* _Exercise task_
Beneath this task is a listing; retype all of it exactly.

* _Data provided_
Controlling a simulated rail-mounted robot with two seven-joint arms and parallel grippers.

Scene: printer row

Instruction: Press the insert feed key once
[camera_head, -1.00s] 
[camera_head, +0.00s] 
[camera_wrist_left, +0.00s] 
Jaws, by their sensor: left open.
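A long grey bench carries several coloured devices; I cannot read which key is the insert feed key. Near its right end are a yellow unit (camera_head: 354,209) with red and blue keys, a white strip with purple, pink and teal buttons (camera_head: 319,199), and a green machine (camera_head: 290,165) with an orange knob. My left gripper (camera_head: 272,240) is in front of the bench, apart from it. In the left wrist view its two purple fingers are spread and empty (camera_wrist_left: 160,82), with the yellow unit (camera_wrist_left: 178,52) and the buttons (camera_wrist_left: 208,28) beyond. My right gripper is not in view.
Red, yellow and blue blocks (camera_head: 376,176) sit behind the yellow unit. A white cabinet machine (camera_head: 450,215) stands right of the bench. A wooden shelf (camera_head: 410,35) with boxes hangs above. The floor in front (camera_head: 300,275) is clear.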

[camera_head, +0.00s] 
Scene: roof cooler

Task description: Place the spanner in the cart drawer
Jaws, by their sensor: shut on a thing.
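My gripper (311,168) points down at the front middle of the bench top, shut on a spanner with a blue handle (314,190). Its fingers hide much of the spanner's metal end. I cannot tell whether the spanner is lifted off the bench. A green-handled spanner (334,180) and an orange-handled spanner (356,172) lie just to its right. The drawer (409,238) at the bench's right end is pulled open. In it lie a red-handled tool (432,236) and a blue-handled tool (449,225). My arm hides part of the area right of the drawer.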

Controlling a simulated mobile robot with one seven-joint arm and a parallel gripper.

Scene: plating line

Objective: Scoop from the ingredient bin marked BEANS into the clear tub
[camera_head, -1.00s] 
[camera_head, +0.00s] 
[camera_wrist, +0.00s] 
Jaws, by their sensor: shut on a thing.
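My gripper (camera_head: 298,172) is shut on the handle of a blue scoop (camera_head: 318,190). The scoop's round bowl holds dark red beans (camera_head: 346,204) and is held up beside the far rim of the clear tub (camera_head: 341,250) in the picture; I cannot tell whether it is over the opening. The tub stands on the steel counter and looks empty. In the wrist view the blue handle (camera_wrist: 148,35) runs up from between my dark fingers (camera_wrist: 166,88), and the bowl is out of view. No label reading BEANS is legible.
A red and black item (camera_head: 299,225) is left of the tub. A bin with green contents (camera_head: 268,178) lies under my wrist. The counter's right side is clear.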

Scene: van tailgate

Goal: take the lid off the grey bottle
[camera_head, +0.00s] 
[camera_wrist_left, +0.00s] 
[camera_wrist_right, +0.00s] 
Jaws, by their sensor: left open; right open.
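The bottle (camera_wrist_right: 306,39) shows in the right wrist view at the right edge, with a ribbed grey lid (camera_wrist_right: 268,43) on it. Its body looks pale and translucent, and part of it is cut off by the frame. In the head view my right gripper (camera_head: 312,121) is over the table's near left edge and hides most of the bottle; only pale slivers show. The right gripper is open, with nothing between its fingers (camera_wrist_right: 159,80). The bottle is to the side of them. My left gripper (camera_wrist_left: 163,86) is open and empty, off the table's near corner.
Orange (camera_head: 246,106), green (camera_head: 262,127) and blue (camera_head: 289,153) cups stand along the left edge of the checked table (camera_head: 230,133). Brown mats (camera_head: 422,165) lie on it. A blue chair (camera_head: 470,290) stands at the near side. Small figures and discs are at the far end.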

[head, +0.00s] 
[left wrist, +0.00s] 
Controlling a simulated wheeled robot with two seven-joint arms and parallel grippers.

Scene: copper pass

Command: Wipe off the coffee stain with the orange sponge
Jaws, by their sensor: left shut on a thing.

* _Correct result_
Controlling a simulated rail-mounted robot with two seven-joint arms and parallel grippers.

Scene: printer row

Instruction: Press the insert feed key once
[camera_head, -1.00s] 
[camera_head, +0.00s] 
[camera_wrist_left, +0.00s] 
Jaws, by their sensor: left open.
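A long grey bench carries several coloured devices; I cannot read which key is the insert feed key. Near its right end are a yellow unit (camera_head: 354,209) with red and blue keys, a white strip with purple, pink and teal buttons (camera_head: 319,199), and a green machine (camera_head: 290,165) with an orange knob. My left gripper (camera_head: 272,240) is in front of the bench, apart from it. In the left wrist view its two purple fingers are spread and empty (camera_wrist_left: 160,82), with the yellow unit (camera_wrist_left: 178,52) and the buttons (camera_wrist_left: 208,28) beyond. My right gripper is not in view.
Red, yellow and blue blocks (camera_head: 376,176) sit behind the yellow unit. A white cabinet machine (camera_head: 450,215) stands right of the bench. A wooden shelf (camera_head: 410,35) with boxes hangs above. The floor in front (camera_head: 300,275) is clear.

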[camera_head, +0.00s] 
Scene: roof cooler

Task description: Place the spanner in the cart drawer
Jaws, by their sensor: shut on a thing.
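My gripper (311,168) points down at the front middle of the bench top, shut on a spanner with a blue handle (314,190). Its fingers hide much of the spanner's metal end. I cannot tell whether the spanner is lifted off the bench. A green-handled spanner (334,180) and an orange-handled spanner (356,172) lie just to its right. The drawer (409,238) at the bench's right end is pulled open. In it lie a red-handled tool (432,236) and a blue-handled tool (449,225). My arm hides part of the area right of the drawer.

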Controlling a simulated mobile robot with one seven-joint arm and a parallel gripper.

Scene: plating line

Objective: Scoop from the ingredient bin marked BEANS into the clear tub
[camera_head, -1.00s] 
[camera_head, +0.00s] 
[camera_wrist, +0.00s] 
Jaws, by their sensor: shut on a thing.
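My gripper (camera_head: 298,172) is shut on the handle of a blue scoop (camera_head: 318,190). The scoop's round bowl holds dark red beans (camera_head: 346,204) and is held up beside the far rim of the clear tub (camera_head: 341,250) in the picture; I cannot tell whether it is over the opening. The tub stands on the steel counter and looks empty. In the wrist view the blue handle (camera_wrist: 148,35) runs up from between my dark fingers (camera_wrist: 166,88), and the bowl is out of view. No label reading BEANS is legible.
A red and black item (camera_head: 299,225) is left of the tub. A bin with green contents (camera_head: 268,178) lies under my wrist. The counter's right side is clear.

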Scene: van tailgate

Goal: take the lid off the grey bottle
[camera_head, +0.00s] 
[camera_wrist_left, +0.00s] 
[camera_wrist_right, +0.00s] 
Jaws, by their sensor: left open; right open.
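The bottle (camera_wrist_right: 306,39) shows in the right wrist view at the right edge, with a ribbed grey lid (camera_wrist_right: 268,43) on it. Its body looks pale and translucent, and part of it is cut off by the frame. In the head view my right gripper (camera_head: 312,121) is over the table's near left edge and hides most of the bottle; only pale slivers show. The right gripper is open, with nothing between its fingers (camera_wrist_right: 159,80). The bottle is to the side of them. My left gripper (camera_wrist_left: 163,86) is open and empty, off the table's near corner.
Orange (camera_head: 246,106), green (camera_head: 262,127) and blue (camera_head: 289,153) cups stand along the left edge of the checked table (camera_head: 230,133). Brown mats (camera_head: 422,165) lie on it. A blue chair (camera_head: 470,290) stands at the near side. Small figures and discs are at the far end.

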[head, +0.00s] 
[left wrist, +0.00s] 
Controlling a simulated wheeled robot with two seven-joint arms and parallel grippers.

Scene: copper pass

Command: Wipe off the coffee stain with the orange sponge
Jaws, by their sensor: left shut on a thing.

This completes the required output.